> _DO THIS_
Pictures stay out of the copy. Please reproduce only the lines between the one holding "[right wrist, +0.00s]" and the one holding "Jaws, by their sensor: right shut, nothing", inclusive.

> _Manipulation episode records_
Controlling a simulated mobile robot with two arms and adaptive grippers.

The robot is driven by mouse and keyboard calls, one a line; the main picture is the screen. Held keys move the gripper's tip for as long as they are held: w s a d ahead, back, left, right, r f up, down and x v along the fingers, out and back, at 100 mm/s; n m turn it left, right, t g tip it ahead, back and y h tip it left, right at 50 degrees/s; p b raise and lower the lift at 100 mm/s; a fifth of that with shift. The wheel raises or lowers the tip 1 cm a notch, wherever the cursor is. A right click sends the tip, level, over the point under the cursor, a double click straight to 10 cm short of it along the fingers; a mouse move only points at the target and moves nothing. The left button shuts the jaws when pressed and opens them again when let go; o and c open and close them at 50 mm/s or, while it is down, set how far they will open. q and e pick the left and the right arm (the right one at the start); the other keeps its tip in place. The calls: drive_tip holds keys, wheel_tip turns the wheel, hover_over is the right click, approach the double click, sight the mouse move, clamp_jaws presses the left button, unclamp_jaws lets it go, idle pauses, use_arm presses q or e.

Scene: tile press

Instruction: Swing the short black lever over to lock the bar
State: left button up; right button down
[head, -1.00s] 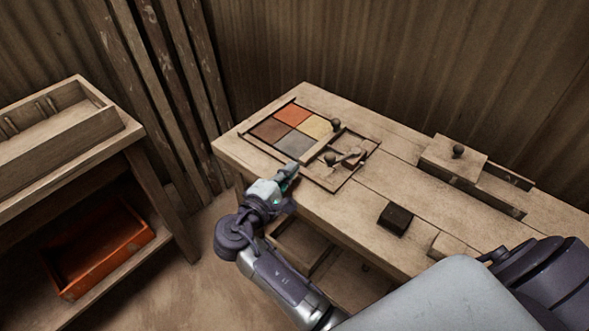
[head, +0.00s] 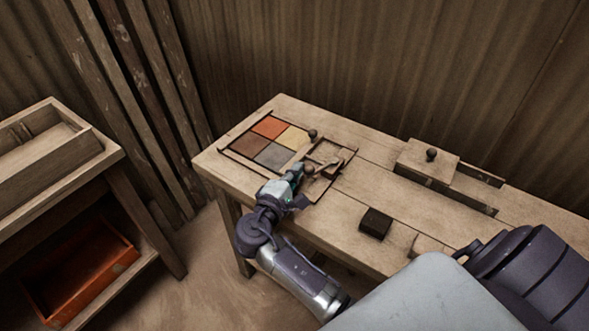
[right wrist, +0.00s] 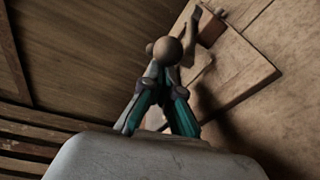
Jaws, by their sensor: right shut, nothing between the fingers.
...
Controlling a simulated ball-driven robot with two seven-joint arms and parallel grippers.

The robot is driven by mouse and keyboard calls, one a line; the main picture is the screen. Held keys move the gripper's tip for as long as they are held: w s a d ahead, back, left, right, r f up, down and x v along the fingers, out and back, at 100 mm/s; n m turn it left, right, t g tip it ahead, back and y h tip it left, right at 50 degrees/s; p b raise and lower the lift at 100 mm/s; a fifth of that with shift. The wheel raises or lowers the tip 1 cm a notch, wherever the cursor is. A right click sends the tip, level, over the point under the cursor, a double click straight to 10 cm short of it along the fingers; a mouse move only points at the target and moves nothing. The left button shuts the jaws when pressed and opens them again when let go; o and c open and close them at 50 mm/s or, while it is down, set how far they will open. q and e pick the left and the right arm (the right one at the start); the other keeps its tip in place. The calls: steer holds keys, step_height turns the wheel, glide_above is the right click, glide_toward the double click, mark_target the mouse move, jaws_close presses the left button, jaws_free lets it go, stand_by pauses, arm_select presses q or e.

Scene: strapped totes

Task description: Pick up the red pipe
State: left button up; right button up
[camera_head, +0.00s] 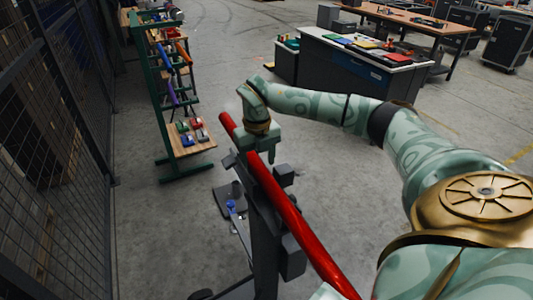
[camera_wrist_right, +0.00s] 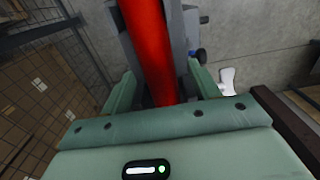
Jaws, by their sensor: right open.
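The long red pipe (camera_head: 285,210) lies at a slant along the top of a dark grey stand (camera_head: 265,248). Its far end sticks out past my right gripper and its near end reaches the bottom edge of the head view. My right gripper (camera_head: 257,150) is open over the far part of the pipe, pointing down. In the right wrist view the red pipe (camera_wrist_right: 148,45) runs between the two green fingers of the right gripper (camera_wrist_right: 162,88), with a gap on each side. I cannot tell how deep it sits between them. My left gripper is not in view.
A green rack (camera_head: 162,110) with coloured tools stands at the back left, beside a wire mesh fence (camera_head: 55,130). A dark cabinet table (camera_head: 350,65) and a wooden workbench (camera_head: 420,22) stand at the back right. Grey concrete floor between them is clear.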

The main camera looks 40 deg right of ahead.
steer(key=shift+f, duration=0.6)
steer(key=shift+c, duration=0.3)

> _EXERCISE OUTPUT_
[right wrist, +0.00s] 
Jaws, by their sensor: right shut, nothing between the fingers.

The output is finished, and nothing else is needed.